Une chronique menée tambour battant qui tient du feuilleton et en mêlant le réel et le mythe devient une sorte de chanson de geste . Un récit foisonnant qui n’oublie ni d’évoquer l’enfance, l’éducation humaniste et la famille du vicomte, ni l’atmosphère feutrée des bureaux des ministères parisiens sous la 3e république ni chacun des différents coups de théâtre, péripéties, indispositions, fuites ou emprisonnements dont a été victime le héros . C’est paradoxalement cette succession ininterrompue de rebondissements qui m’a paru monotone et m’a déçue . Même le voyage auquel participait le fils Georges a été insuffisant pour faire renaître l’intérêt que j’avais peu à peu perdu à partir de la seconde moitié de l’ouvrage . Je reconnais toutefois qu’il était nécessaire de les mentionner pour restituer fidèlement la vérité sur la vie de Sanderval au risque de noyer le lecteur dans une foule de noms africains difficiles à mémoriser …….

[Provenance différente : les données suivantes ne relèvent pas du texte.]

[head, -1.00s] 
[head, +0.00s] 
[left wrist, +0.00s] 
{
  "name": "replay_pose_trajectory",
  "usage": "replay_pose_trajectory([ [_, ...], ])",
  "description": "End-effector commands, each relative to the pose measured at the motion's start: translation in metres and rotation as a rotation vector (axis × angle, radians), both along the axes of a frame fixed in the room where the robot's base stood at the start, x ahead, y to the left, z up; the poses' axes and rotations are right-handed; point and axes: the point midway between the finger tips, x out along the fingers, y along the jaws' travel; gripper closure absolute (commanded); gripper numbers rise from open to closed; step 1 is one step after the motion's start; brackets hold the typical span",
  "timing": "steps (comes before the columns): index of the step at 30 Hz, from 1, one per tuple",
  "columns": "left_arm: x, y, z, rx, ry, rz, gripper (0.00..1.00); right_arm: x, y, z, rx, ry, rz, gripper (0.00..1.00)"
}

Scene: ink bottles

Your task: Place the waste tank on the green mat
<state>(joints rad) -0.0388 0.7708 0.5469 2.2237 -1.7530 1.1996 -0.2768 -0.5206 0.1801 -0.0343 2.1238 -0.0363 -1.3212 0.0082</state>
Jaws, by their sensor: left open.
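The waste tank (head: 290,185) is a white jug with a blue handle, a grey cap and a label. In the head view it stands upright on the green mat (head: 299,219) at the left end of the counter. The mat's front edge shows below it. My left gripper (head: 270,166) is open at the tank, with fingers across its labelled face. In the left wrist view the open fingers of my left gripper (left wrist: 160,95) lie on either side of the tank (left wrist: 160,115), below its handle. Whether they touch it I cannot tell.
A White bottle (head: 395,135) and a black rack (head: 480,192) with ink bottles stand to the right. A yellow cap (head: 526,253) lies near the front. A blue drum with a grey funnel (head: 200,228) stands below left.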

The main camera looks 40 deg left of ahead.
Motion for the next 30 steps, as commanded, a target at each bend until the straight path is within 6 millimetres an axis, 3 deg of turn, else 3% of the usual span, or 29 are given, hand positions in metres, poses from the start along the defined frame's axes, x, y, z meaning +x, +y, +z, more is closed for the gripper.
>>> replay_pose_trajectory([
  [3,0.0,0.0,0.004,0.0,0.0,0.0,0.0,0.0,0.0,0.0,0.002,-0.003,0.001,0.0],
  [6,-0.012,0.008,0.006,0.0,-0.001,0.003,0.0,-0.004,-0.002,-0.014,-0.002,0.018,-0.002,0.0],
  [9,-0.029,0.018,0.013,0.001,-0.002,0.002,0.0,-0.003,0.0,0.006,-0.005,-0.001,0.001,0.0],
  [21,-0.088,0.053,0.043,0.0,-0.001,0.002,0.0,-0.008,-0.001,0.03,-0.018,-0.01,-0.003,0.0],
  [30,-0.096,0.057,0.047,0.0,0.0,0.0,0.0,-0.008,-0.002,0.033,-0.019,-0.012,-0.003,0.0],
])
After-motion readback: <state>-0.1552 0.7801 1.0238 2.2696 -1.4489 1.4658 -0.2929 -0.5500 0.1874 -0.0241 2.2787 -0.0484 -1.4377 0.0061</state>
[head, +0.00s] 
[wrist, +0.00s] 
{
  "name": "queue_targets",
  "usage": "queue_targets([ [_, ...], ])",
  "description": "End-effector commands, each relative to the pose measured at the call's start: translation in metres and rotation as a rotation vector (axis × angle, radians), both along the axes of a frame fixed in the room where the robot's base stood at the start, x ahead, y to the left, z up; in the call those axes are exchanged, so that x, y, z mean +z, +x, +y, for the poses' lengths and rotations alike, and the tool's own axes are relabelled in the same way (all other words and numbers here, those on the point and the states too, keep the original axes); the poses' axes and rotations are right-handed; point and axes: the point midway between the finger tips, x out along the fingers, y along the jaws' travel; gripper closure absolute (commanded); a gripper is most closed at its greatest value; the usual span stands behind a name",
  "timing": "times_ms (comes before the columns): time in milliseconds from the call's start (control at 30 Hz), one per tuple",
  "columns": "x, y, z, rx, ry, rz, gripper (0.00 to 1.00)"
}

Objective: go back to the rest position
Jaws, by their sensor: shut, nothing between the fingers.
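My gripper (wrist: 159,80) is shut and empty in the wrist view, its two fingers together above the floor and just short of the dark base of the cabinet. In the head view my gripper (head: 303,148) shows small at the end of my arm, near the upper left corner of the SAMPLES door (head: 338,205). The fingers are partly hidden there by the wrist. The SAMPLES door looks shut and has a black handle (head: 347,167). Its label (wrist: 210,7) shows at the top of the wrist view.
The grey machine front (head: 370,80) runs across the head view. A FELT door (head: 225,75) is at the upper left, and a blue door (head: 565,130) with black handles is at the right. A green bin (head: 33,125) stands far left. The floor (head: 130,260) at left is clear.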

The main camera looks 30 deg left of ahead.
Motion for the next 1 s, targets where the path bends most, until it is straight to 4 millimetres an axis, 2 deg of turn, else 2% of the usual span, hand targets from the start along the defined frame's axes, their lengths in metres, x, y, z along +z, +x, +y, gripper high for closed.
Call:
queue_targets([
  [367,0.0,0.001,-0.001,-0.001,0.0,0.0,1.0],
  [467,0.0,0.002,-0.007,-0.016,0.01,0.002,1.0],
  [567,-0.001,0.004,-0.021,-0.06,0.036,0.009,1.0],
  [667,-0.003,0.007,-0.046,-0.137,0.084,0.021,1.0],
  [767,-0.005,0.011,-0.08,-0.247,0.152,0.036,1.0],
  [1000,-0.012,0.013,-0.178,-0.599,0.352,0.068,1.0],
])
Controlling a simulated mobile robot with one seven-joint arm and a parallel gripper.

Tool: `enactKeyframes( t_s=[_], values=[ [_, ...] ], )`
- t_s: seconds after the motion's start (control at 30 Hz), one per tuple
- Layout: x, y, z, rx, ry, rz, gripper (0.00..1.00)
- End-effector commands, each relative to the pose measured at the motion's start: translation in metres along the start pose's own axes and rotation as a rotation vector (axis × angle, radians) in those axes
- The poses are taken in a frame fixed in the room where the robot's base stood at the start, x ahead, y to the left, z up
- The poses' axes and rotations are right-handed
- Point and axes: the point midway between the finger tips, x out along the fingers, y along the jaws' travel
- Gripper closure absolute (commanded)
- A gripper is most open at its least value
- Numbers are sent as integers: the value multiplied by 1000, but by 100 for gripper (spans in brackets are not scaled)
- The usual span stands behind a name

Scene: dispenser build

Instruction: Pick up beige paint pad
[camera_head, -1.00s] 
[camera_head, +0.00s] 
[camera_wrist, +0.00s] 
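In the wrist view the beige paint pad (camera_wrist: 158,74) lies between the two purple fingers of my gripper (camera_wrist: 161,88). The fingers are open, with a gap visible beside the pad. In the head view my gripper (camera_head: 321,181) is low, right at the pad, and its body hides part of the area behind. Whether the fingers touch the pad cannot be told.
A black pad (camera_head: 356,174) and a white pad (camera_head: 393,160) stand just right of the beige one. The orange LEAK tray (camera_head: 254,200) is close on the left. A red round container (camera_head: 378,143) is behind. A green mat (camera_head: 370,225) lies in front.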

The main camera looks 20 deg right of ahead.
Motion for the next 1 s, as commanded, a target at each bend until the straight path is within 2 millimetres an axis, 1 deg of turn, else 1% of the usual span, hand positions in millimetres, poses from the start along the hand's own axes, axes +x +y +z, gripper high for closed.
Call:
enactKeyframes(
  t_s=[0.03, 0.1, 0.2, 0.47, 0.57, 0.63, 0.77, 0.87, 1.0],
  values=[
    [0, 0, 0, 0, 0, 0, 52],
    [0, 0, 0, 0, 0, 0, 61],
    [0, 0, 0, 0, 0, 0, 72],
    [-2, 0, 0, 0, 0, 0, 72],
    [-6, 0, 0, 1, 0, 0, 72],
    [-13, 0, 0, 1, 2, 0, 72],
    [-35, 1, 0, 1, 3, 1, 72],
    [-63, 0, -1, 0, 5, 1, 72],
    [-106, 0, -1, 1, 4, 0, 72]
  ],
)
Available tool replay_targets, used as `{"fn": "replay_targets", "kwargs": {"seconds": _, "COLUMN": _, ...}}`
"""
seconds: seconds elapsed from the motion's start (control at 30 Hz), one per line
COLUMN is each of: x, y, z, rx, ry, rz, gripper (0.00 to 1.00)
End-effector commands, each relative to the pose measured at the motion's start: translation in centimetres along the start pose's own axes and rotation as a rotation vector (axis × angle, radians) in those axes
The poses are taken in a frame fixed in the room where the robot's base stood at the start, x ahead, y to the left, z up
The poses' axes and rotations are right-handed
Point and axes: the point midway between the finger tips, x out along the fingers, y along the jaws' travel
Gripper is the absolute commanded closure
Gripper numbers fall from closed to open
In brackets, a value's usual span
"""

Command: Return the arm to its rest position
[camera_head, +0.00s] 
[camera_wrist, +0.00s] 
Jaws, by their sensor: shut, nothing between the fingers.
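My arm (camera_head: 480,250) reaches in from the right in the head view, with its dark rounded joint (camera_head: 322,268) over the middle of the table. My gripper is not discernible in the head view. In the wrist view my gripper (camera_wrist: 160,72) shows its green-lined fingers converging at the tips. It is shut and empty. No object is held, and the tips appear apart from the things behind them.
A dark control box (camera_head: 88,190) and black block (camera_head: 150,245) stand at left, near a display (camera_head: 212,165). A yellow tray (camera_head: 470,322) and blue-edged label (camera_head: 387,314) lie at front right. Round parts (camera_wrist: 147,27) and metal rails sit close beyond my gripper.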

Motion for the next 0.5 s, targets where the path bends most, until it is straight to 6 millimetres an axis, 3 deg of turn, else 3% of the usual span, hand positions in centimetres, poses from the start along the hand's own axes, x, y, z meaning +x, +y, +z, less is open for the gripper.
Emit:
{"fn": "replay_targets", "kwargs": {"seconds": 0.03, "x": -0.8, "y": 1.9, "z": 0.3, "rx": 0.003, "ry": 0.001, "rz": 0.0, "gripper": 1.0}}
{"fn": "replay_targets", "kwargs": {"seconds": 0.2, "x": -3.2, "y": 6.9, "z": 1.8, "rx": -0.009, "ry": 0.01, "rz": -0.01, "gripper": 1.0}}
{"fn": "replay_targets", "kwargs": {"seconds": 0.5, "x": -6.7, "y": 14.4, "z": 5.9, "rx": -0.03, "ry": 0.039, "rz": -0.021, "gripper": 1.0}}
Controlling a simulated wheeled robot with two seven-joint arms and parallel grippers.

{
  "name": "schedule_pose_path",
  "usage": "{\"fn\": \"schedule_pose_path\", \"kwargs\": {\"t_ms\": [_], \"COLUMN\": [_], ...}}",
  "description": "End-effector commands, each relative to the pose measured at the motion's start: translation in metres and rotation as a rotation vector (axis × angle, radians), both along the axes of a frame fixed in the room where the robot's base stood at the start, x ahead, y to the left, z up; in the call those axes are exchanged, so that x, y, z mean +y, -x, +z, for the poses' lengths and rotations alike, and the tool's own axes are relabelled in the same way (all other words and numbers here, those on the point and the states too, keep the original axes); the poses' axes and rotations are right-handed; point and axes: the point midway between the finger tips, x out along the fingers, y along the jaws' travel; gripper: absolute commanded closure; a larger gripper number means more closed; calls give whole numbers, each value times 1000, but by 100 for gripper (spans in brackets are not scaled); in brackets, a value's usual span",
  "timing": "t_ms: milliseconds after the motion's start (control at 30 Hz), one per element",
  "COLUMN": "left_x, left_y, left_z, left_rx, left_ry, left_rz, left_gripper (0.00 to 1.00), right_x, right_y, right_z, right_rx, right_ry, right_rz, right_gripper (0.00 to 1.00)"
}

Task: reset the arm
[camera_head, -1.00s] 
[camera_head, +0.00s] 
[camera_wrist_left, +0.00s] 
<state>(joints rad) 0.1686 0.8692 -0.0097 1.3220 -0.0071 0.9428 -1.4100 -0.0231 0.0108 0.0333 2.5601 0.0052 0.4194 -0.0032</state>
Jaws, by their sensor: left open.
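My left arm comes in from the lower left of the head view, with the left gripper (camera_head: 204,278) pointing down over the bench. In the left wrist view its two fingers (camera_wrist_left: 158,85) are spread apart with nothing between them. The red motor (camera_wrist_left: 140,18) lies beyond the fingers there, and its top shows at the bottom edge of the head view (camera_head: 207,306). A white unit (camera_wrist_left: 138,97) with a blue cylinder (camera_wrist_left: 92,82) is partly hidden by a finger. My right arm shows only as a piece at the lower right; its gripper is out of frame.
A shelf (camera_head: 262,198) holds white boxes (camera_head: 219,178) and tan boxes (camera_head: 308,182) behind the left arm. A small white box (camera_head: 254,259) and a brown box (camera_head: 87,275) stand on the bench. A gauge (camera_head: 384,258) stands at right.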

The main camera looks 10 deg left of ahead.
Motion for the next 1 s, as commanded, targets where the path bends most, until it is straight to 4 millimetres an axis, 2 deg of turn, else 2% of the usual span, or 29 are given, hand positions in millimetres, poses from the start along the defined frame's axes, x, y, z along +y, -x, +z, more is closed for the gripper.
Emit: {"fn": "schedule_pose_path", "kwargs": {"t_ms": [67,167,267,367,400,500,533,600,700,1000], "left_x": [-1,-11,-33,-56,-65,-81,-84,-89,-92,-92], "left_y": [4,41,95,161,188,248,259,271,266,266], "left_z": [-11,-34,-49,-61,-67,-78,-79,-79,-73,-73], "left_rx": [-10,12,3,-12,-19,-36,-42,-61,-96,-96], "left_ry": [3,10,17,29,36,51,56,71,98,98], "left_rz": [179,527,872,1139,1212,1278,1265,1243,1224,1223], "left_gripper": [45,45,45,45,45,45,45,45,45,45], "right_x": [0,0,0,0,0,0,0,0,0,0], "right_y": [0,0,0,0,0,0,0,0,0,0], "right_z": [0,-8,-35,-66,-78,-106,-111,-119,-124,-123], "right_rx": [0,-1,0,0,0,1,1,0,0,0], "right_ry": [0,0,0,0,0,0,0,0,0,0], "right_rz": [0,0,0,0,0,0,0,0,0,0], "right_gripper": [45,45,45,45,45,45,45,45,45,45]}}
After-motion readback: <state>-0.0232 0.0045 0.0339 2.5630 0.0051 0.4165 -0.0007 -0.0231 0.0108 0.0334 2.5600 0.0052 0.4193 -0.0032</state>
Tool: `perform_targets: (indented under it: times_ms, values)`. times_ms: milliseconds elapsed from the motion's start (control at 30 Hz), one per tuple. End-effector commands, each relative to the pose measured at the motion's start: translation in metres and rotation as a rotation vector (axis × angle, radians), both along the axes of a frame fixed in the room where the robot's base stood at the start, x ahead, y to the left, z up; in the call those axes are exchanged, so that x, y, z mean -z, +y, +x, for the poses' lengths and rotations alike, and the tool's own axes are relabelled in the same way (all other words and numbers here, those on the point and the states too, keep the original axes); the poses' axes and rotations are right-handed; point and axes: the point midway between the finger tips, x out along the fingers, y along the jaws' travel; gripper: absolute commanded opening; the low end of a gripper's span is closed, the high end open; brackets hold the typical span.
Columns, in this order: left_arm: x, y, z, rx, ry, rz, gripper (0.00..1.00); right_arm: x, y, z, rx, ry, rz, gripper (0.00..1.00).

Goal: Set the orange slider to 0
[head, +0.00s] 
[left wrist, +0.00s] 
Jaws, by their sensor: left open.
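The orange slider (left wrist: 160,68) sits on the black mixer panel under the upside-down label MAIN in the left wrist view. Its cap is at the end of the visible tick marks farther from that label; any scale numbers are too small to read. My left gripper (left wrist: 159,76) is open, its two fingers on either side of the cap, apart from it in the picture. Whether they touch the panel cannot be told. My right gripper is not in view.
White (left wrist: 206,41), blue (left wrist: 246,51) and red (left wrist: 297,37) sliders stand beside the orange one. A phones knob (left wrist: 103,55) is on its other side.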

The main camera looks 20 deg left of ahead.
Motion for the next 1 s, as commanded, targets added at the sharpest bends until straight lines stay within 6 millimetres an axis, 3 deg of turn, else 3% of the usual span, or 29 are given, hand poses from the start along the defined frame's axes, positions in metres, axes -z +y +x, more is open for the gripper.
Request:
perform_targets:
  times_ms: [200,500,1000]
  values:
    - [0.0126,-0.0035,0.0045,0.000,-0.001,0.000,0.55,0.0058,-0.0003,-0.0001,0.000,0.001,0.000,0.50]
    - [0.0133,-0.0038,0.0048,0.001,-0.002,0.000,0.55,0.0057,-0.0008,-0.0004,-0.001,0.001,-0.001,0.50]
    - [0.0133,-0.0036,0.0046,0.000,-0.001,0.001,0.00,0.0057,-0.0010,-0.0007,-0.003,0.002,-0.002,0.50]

Une biographie romanesque dépaysante - mais qui m’a paru difficile à suivre intégralement - qui trace le portrait d’un Don Quichotte mû par la volonté de porter les bienfaits du progrès européen sur les terres africaines, qui suscite la réflexion sur la légitimité du pouvoir politique et donne un éclairage nouveau sur les causes de la colonisation .

Alma - - - ans - 1 juin 2009


Passionnant ! 8 étoiles

Voilà une critique parfaitement faite par PPG ! Tout y est et ajouter quelque chose serait bien vite du radotage...

Je n'aime pas radoter aussi je vais me limiter à dire que moi aussi j'ai trouvé un très grand plaisir à lire ce livre.